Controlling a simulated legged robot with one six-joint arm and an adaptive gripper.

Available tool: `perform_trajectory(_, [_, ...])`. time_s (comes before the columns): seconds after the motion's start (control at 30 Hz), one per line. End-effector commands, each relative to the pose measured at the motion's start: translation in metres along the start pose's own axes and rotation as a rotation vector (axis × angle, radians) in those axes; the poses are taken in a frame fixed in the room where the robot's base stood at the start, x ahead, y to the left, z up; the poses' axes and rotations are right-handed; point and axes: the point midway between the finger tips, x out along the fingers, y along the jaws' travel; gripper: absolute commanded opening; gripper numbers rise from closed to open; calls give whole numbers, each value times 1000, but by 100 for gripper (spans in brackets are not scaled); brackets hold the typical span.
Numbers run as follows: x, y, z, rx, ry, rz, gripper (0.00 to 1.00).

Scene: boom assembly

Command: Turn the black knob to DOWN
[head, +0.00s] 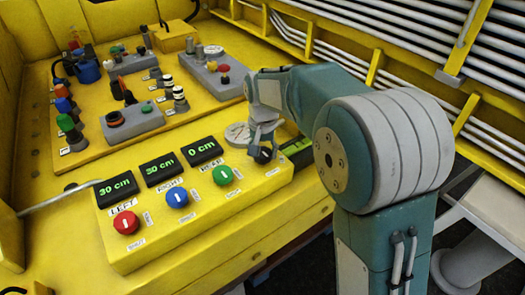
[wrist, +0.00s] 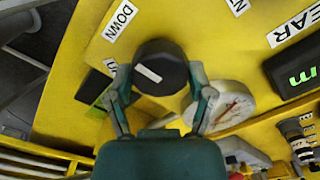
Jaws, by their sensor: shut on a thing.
.....
Without the images, write out each line of the data verbatim.

Output below
Controlling a simulated legged robot with one six-joint arm and an adaptive gripper.

Available tool: `perform_trajectory(_, [_, ...])`. time_s (comes before the columns): seconds after the motion's start (control at 30 Hz), one per line. End-effector commands, each relative to the pose measured at the motion's start: translation in metres along the start pose's own axes and rotation as a rotation vector (axis × angle, radians) in those axes; the poses are taken in a frame fixed in the room where the robot's base stood at the start, x ahead, y to the left, z up; the poses' axes and rotations are right-handed; point and axes: the point midway between the finger tips, x out along the fingers, y along the jaws' travel; gripper: absolute commanded opening; gripper numbers rise from closed to open; calls give whole numbers, each value times 1000, but by 100 for gripper (spans in brackets are not scaled); brackets hold the typical span.
Numbers run as follows: x, y, z, rx, ry, rz, gripper (0.00 to 1.00).

Scene: boom assembly

Command: Turn the black knob to DOWN
[head, +0.00s] 
[wrist, +0.00s] 
Jaws, by their sensor: shut on a thing.

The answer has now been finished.